● PROMPT
Reproduce each line exactly.

(Rows from a robot dataset)
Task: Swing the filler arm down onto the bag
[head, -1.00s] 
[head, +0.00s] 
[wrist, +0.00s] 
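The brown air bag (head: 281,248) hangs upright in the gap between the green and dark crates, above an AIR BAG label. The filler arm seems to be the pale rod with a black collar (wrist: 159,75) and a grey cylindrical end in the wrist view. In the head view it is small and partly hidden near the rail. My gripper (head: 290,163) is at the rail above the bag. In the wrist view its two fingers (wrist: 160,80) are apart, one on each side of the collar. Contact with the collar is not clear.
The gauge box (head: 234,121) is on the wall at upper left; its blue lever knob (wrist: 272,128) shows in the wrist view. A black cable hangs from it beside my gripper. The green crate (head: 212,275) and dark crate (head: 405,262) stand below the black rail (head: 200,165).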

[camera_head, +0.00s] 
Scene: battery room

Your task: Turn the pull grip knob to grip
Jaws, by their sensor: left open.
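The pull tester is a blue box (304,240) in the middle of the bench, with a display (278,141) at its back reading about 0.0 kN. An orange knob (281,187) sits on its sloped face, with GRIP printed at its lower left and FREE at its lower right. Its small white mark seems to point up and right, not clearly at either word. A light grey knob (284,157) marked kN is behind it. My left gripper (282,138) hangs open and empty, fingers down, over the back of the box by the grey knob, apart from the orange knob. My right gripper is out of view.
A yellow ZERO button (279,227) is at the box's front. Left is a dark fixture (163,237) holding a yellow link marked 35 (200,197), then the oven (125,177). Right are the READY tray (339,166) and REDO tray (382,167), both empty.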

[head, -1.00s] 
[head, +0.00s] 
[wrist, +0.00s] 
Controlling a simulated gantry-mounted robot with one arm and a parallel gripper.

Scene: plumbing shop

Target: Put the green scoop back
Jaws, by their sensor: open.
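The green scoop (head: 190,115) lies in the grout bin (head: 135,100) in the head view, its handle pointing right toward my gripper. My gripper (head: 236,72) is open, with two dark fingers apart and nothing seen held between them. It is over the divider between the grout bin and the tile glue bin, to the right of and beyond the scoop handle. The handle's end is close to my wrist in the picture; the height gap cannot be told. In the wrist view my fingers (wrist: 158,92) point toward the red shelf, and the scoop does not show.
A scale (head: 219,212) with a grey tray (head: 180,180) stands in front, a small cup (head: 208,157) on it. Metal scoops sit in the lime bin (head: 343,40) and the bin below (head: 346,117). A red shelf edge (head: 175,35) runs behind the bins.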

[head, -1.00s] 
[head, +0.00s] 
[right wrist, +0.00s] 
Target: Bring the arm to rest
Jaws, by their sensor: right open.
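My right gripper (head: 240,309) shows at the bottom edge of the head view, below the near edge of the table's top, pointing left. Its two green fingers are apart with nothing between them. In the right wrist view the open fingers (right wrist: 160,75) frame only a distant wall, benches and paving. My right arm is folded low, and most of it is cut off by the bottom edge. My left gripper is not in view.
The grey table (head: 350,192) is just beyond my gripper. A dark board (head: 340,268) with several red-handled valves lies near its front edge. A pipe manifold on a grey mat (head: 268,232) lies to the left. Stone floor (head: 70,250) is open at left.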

● ANSWER TO THIS PROBLEM
Task: Swing the filler arm down onto the bag
[head, -1.00s] 
[head, +0.00s] 
[wrist, +0.00s] 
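The brown air bag (head: 281,248) hangs upright in the gap between the green and dark crates, above an AIR BAG label. The filler arm seems to be the pale rod with a black collar (wrist: 159,75) and a grey cylindrical end in the wrist view. In the head view it is small and partly hidden near the rail. My gripper (head: 290,163) is at the rail above the bag. In the wrist view its two fingers (wrist: 160,80) are apart, one on each side of the collar. Contact with the collar is not clear.
The gauge box (head: 234,121) is on the wall at upper left; its blue lever knob (wrist: 272,128) shows in the wrist view. A black cable hangs from it beside my gripper. The green crate (head: 212,275) and dark crate (head: 405,262) stand below the black rail (head: 200,165).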

[camera_head, +0.00s] 
Scene: battery room

Your task: Turn the pull grip knob to grip
Jaws, by their sensor: left open.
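The pull tester is a blue box (304,240) in the middle of the bench, with a display (278,141) at its back reading about 0.0 kN. An orange knob (281,187) sits on its sloped face, with GRIP printed at its lower left and FREE at its lower right. Its small white mark seems to point up and right, not clearly at either word. A light grey knob (284,157) marked kN is behind it. My left gripper (282,138) hangs open and empty, fingers down, over the back of the box by the grey knob, apart from the orange knob. My right gripper is out of view.
A yellow ZERO button (279,227) is at the box's front. Left is a dark fixture (163,237) holding a yellow link marked 35 (200,197), then the oven (125,177). Right are the READY tray (339,166) and REDO tray (382,167), both empty.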

[head, -1.00s] 
[head, +0.00s] 
[wrist, +0.00s] 
Controlling a simulated gantry-mounted robot with one arm and a parallel gripper.

Scene: plumbing shop

Target: Put the green scoop back
Jaws, by their sensor: open.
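The green scoop (head: 190,115) lies in the grout bin (head: 135,100) in the head view, its handle pointing right toward my gripper. My gripper (head: 236,72) is open, with two dark fingers apart and nothing seen held between them. It is over the divider between the grout bin and the tile glue bin, to the right of and beyond the scoop handle. The handle's end is close to my wrist in the picture; the height gap cannot be told. In the wrist view my fingers (wrist: 158,92) point toward the red shelf, and the scoop does not show.
A scale (head: 219,212) with a grey tray (head: 180,180) stands in front, a small cup (head: 208,157) on it. Metal scoops sit in the lime bin (head: 343,40) and the bin below (head: 346,117). A red shelf edge (head: 175,35) runs behind the bins.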

[head, -1.00s] 
[head, +0.00s] 
[right wrist, +0.00s] 
Target: Bring the arm to rest
Jaws, by their sensor: right open.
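My right gripper (head: 240,309) shows at the bottom edge of the head view, below the near edge of the table's top, pointing left. Its two green fingers are apart with nothing between them. In the right wrist view the open fingers (right wrist: 160,75) frame only a distant wall, benches and paving. My right arm is folded low, and most of it is cut off by the bottom edge. My left gripper is not in view.
The grey table (head: 350,192) is just beyond my gripper. A dark board (head: 340,268) with several red-handled valves lies near its front edge. A pipe manifold on a grey mat (head: 268,232) lies to the left. Stone floor (head: 70,250) is open at left.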

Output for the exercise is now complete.